§ **WHAT YOU SHOULD DO**
Spot each line in the records below where the word "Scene" occurs, then copy it.

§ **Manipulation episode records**
* * *

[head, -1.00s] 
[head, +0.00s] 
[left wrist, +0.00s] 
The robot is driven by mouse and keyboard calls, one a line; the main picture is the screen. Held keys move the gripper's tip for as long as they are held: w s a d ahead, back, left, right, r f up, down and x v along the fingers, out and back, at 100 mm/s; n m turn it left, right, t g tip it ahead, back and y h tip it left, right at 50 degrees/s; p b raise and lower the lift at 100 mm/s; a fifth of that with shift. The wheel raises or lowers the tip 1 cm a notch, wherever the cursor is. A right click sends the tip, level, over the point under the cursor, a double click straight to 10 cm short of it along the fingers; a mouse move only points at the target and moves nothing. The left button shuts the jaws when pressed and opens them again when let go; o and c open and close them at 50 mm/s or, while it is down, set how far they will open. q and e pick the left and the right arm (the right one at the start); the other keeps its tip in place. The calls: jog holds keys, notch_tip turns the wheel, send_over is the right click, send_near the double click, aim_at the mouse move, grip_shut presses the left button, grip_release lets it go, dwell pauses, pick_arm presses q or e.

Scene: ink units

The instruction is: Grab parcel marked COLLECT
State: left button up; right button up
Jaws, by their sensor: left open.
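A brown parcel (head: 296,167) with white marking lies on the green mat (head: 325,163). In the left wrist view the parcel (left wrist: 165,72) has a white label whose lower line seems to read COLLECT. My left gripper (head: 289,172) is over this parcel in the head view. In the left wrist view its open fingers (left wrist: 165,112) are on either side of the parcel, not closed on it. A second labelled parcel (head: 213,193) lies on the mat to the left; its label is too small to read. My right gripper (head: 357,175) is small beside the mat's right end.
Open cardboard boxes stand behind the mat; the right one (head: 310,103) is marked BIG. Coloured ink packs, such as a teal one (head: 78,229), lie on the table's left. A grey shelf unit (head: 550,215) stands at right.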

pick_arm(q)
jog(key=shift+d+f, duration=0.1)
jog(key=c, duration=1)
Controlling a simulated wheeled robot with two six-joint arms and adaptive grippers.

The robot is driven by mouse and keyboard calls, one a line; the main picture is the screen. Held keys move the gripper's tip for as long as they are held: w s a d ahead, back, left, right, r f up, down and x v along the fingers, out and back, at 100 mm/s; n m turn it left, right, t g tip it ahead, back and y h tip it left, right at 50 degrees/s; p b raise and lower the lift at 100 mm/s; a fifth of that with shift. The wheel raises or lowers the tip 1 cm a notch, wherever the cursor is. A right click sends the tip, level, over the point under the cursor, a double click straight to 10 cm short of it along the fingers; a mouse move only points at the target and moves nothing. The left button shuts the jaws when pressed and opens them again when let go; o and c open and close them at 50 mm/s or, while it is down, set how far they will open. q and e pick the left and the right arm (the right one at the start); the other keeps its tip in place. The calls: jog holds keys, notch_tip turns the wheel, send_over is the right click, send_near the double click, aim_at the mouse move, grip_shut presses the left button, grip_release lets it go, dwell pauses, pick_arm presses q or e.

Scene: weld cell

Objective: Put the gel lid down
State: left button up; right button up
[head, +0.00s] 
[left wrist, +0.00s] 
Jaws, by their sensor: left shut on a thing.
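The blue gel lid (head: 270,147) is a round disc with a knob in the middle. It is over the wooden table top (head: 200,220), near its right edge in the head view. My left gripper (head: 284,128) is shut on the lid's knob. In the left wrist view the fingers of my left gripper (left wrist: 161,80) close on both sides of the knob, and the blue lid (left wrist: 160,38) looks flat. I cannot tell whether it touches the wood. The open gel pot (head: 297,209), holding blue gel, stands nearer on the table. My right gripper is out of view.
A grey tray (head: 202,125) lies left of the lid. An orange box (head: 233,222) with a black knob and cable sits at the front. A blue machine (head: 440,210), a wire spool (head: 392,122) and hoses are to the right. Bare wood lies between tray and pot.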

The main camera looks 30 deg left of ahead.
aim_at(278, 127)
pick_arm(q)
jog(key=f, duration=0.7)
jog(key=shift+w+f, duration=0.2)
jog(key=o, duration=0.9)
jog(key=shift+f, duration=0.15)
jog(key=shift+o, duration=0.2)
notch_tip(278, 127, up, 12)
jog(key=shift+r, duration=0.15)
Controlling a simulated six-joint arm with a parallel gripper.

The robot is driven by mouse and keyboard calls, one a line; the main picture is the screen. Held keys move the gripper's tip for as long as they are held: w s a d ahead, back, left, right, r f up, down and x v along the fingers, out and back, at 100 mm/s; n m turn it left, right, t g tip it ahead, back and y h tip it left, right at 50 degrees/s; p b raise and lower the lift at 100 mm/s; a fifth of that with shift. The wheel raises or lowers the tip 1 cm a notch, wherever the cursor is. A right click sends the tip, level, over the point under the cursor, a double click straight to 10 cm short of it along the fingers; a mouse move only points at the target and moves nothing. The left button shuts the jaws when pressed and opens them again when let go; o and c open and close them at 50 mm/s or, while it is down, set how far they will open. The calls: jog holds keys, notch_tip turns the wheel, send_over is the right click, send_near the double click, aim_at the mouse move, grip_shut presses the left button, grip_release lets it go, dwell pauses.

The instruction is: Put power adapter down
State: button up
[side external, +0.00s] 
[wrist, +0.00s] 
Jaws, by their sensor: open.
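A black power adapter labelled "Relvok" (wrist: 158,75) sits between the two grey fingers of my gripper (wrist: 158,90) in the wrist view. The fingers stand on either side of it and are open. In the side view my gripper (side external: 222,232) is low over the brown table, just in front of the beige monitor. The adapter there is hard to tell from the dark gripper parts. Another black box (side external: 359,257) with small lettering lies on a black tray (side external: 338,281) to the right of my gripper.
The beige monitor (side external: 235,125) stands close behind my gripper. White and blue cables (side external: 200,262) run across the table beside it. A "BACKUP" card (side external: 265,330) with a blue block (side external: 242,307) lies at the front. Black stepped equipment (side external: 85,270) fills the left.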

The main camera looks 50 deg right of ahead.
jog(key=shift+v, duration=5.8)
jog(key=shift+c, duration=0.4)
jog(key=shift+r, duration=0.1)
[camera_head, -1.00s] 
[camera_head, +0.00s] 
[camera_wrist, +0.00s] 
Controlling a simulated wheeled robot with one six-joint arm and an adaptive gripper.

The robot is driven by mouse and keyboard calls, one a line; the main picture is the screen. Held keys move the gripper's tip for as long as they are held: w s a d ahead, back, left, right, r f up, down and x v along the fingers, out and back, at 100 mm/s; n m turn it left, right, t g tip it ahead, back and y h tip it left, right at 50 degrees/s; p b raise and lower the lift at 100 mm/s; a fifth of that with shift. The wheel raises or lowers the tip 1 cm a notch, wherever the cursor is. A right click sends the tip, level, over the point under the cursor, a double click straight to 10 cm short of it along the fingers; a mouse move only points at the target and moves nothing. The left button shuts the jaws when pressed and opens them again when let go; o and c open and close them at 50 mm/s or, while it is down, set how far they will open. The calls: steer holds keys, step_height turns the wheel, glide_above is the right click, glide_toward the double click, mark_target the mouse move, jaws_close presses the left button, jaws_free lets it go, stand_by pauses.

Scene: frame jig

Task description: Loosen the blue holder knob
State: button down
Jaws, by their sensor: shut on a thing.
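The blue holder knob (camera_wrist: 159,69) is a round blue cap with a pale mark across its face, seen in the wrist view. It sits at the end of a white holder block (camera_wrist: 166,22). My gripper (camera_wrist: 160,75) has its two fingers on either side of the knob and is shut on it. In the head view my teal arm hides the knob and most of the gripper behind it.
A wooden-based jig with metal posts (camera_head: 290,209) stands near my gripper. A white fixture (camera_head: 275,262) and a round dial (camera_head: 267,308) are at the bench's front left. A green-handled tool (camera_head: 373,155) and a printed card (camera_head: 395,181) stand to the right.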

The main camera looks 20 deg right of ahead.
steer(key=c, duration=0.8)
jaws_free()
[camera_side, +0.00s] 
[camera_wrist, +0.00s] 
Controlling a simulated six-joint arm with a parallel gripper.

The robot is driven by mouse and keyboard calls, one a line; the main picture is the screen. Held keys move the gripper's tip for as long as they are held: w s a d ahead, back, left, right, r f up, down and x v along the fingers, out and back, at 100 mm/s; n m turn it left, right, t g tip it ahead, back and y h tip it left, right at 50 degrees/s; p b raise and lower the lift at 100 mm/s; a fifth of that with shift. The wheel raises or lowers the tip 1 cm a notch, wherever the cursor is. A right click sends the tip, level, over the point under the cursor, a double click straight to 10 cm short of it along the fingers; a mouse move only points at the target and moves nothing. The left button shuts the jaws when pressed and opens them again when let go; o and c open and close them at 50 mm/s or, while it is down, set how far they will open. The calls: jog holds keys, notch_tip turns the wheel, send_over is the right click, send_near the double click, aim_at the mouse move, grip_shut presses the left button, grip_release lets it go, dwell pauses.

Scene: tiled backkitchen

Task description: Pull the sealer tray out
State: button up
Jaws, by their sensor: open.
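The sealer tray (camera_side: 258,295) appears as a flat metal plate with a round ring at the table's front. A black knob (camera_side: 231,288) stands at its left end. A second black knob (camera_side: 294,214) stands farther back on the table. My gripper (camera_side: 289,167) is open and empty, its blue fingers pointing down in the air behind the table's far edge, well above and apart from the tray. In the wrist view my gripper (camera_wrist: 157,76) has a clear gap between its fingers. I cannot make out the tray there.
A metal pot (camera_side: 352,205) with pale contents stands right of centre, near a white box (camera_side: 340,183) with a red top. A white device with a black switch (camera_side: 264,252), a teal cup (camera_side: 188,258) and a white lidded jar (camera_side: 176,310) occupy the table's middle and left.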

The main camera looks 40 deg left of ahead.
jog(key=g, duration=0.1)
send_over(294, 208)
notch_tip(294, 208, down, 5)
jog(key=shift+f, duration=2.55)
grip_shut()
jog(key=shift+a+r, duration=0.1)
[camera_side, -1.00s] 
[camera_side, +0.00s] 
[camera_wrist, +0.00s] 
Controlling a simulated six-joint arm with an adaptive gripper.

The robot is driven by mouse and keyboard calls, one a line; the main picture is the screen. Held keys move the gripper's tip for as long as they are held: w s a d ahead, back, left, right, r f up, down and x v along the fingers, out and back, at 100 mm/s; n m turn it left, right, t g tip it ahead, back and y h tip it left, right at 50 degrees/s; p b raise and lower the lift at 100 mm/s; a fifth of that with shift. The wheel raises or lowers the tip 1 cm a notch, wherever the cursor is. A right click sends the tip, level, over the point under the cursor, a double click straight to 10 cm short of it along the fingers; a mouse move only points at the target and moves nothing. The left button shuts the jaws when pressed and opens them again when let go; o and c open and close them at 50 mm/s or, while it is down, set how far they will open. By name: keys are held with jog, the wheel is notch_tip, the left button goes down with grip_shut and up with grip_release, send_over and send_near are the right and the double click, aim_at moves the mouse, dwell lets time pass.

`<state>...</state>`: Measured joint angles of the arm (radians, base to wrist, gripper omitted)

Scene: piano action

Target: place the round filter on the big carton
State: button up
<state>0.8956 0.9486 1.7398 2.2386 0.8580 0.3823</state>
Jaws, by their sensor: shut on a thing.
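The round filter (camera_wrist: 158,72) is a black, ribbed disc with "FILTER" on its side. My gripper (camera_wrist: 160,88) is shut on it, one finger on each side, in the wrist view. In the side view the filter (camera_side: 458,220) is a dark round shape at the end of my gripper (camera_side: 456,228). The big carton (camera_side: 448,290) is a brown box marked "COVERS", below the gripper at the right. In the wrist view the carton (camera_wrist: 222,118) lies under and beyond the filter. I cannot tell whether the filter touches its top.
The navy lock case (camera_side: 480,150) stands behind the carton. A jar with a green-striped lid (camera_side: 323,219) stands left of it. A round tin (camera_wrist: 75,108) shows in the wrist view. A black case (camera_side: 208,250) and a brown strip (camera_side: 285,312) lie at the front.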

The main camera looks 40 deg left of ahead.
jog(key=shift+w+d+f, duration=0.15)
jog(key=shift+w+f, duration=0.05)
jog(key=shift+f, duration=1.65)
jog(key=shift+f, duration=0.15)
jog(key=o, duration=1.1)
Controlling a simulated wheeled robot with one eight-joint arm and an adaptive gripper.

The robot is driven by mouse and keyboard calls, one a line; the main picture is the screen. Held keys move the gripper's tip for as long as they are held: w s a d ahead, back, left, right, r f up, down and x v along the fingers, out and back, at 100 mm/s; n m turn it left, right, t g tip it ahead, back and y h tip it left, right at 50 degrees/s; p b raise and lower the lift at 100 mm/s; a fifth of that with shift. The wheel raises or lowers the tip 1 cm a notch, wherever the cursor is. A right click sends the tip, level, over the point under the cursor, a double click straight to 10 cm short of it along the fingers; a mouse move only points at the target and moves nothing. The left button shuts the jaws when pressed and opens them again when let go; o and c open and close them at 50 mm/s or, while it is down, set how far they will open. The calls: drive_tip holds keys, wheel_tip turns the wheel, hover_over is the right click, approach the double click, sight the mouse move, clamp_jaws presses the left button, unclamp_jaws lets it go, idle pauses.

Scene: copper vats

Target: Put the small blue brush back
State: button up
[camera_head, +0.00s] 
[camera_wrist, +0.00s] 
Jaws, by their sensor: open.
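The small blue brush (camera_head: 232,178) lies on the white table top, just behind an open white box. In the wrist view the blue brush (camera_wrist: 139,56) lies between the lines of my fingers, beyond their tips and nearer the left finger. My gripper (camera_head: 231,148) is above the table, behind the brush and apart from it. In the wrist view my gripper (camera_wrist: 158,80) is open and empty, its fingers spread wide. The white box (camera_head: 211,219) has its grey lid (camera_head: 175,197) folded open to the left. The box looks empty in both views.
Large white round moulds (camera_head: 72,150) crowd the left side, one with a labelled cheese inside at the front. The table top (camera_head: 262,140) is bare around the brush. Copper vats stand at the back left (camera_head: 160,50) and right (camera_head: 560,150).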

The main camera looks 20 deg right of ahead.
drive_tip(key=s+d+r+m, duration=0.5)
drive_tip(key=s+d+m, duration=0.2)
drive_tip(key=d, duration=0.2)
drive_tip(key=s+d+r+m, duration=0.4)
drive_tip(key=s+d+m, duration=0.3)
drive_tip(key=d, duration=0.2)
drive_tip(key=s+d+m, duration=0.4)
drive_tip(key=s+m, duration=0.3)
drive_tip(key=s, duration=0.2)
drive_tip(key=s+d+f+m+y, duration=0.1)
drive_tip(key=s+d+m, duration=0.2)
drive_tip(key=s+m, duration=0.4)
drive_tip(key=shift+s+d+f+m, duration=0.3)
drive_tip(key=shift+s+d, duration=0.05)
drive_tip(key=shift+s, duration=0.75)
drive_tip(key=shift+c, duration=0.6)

* * *

§ **WRITTEN SOLUTION**
Scene: ink units
Scene: weld cell
Scene: frame jig
Scene: tiled backkitchen
Scene: piano action
Scene: copper vats

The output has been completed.